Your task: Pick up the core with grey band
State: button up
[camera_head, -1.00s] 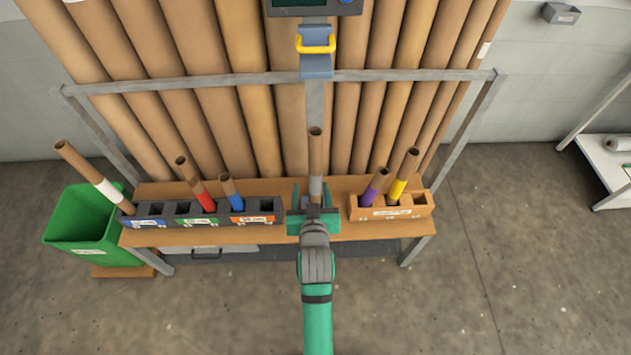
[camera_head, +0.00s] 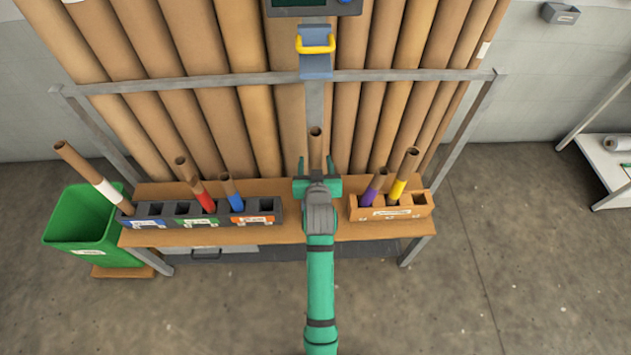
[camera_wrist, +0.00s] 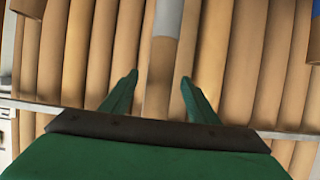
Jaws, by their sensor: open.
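The core with grey band is a brown tube (camera_head: 315,147) standing up at the middle of the wooden bench, in front of the tall rolls. In the head view its upper end shows and my gripper hides its band. In the wrist view, its grey band (camera_wrist: 168,18) is at the top edge, with bare brown tube below it. My gripper (camera_head: 316,168) is open, with one finger to each side of the core in the picture. The wrist view also shows the open fingers of my gripper (camera_wrist: 158,85) with the core between them. I cannot tell how deep it sits between them.
A dark rack (camera_head: 155,210) to the left holds cores with red and blue bands. A wooden block (camera_head: 415,212) to the right holds purple- and yellow-banded cores. A white-banded core (camera_head: 85,170) leans by the green bin (camera_head: 62,230). A metal rail (camera_head: 220,79) crosses the rolls behind.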

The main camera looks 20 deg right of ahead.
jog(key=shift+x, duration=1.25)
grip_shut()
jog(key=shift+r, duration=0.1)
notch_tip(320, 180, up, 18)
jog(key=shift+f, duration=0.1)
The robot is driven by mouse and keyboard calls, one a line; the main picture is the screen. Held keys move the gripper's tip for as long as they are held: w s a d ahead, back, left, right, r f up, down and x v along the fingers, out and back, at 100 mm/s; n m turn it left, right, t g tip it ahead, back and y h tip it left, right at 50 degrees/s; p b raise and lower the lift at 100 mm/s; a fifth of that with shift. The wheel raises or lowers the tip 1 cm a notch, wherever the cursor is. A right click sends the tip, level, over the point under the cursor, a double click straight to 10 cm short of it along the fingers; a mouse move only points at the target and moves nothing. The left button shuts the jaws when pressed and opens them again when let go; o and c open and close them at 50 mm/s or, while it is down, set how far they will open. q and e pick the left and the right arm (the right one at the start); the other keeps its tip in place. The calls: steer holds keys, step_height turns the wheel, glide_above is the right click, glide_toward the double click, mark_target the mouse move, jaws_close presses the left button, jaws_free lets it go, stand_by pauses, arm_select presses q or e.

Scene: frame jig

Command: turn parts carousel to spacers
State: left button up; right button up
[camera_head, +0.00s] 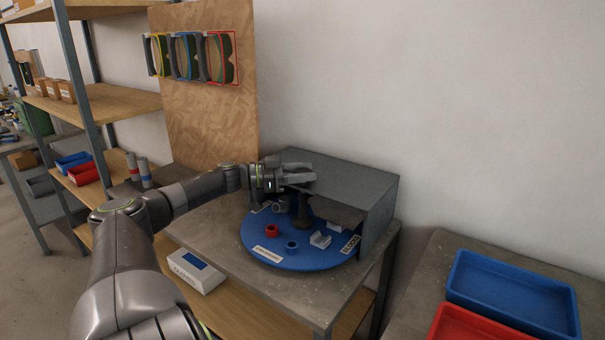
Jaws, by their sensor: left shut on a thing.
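The parts carousel (262,242) is a round blue turntable on a grey table, its back part under a grey metal hood (375,205). A dark post (303,214) rises from its middle. My left gripper (303,179) is above the post and shut, apparently on the post's top; the fingers hide the contact. On the disc are a red ring (271,230), a blue ring (292,246), a light grey bracket (320,240) and small grey parts (278,206). White labels sit at the front rim (267,254) and right rim (350,245); I cannot read them surely. My right gripper is out of view.
A board with coloured frames (190,57) stands behind. Shelves (120,103) with red and blue bins are at left. A blue tray (512,295) and a red tray (470,325) lie at right.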

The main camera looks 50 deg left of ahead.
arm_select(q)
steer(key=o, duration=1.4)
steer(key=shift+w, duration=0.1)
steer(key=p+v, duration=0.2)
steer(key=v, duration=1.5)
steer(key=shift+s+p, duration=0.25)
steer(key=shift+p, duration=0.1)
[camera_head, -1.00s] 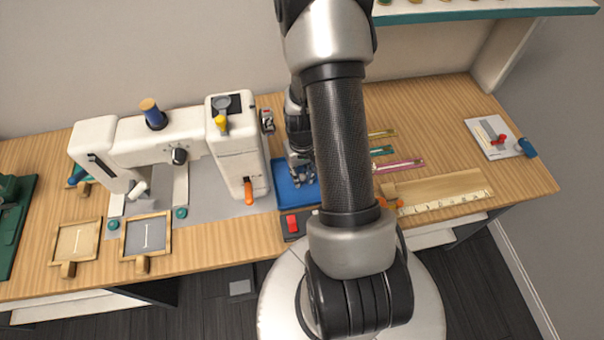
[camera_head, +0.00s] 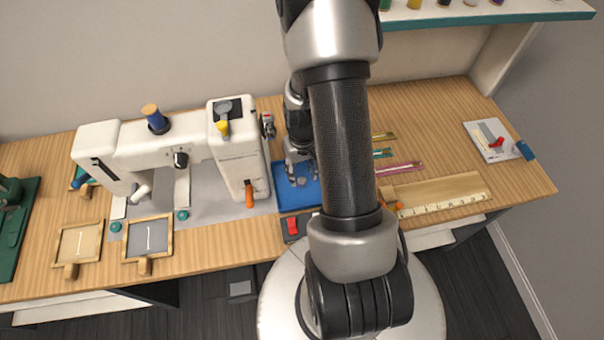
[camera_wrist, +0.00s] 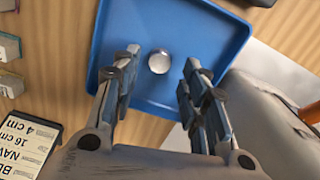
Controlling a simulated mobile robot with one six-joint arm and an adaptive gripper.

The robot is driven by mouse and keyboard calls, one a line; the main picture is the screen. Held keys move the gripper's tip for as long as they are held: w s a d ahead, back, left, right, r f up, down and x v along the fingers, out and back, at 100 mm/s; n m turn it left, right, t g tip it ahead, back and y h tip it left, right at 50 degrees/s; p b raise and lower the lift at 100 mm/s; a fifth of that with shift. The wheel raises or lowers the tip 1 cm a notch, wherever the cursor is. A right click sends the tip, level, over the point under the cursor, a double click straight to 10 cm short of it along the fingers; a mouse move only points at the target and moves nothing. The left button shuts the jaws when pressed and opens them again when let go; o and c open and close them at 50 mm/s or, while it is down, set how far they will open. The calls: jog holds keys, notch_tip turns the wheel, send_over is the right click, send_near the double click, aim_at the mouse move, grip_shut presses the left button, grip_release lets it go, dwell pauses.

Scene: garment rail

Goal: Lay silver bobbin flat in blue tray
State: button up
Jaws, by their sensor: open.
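The silver bobbin (camera_wrist: 159,61) rests in the blue tray (camera_wrist: 215,35), its round face toward the wrist camera, and appears to lie flat on the tray floor. My gripper (camera_wrist: 162,59) is open, with one finger on each side of the bobbin in the wrist view and visible gaps to both. In the head view, the blue tray (camera_head: 287,199) is beside the sewing machine, and my gripper (camera_head: 298,158) is over its back part. My arm hides the tray's right side there. A small silver spot in the tray looks like the bobbin (camera_head: 301,181).
A white sewing machine (camera_head: 235,155) stands close left of the tray. A red switch on a dark box (camera_head: 293,226) is in front. A ruler (camera_head: 445,204) and coloured strips lie to the right. A labelled card (camera_wrist: 25,145) and small blocks show in the wrist view.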

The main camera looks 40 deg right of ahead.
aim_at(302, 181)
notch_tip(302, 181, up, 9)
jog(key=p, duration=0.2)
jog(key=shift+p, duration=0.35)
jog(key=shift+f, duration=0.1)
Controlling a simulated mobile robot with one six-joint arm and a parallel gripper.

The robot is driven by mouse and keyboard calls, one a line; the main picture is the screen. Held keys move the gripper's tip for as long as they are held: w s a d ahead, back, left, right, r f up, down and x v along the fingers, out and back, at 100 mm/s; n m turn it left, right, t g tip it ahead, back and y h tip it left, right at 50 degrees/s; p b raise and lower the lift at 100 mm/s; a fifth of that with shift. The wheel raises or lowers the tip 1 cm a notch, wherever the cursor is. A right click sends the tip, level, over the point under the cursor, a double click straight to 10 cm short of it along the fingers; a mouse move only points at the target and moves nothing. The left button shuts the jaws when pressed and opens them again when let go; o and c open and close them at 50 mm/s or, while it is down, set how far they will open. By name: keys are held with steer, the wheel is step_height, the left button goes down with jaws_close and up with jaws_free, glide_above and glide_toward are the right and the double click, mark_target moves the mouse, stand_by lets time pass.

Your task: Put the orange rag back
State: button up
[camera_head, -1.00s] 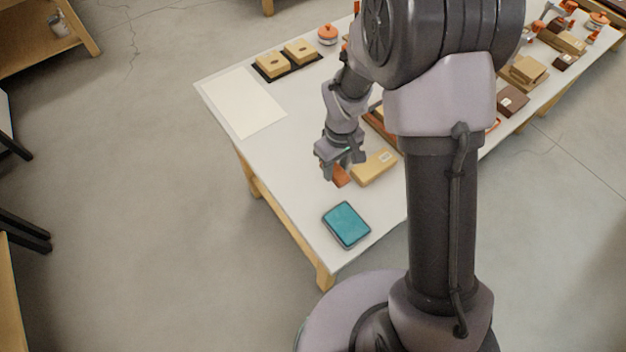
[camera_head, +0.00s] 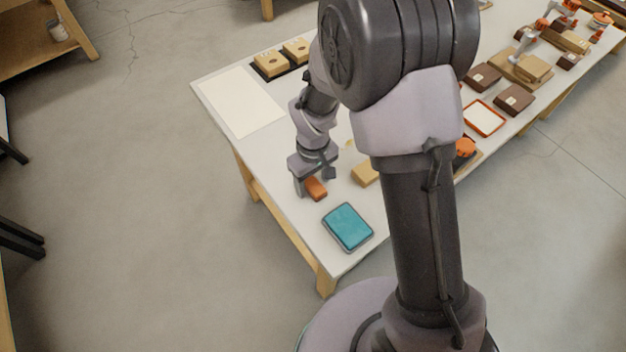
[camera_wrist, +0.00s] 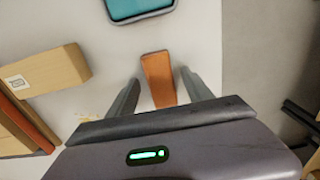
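The orange rag (camera_head: 316,189) is a small folded, oblong, orange-brown piece on the white table, left of the tan box and up-left of the teal case. In the wrist view the rag (camera_wrist: 158,78) lies between the two fingers. My gripper (camera_wrist: 160,82) is open, with a visible gap between each finger and the rag. In the head view my gripper (camera_head: 308,184) is low over the table at the rag; its fingertips are partly hidden there.
A teal case (camera_head: 348,227) lies near the table corner. A tan box (camera_head: 365,174) is to the right of the rag, partly hidden by my arm. A white sheet (camera_head: 240,102) lies at the left, near a black tray with two tan blocks (camera_head: 270,63). Bare table surrounds the rag.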

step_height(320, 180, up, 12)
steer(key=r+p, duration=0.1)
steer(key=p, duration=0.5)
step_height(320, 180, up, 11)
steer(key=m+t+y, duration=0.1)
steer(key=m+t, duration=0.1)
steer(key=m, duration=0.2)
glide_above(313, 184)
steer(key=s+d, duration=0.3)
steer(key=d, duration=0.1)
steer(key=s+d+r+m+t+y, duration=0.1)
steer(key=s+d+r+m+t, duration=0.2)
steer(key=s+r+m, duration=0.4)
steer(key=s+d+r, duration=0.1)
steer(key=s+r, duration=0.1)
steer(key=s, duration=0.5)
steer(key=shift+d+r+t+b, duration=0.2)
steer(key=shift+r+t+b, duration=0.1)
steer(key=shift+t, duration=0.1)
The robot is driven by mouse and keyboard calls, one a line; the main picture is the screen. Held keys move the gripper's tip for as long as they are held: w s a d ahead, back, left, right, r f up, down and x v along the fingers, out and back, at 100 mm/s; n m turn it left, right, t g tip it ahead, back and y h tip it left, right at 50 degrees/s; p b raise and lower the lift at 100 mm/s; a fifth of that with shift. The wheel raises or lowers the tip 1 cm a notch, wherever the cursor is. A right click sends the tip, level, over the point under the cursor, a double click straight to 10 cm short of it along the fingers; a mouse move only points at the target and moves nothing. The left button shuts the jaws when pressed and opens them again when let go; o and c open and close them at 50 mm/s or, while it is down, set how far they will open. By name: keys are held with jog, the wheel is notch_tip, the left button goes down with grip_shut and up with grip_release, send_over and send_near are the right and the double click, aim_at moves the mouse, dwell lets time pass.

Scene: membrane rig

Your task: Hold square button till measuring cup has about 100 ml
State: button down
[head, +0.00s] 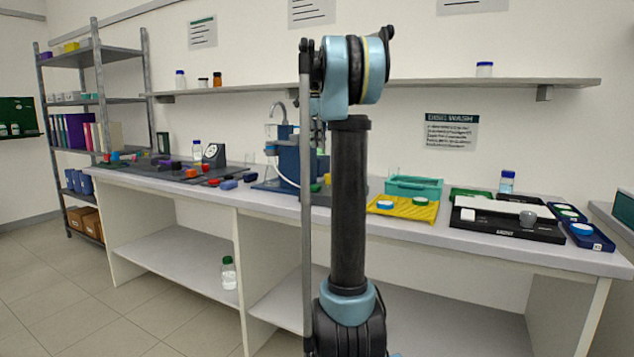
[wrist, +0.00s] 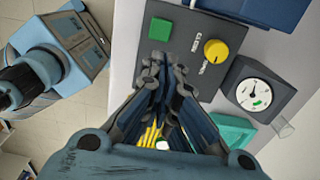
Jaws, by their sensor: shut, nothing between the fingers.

Written request: Locate the line containing "[wrist, +0.00s]" in the material above, then repeat it and every later line exactly, with no pictures.

The completed task:
[wrist, +0.00s] 
Jaws, by their sensor: shut, nothing between the fingers.

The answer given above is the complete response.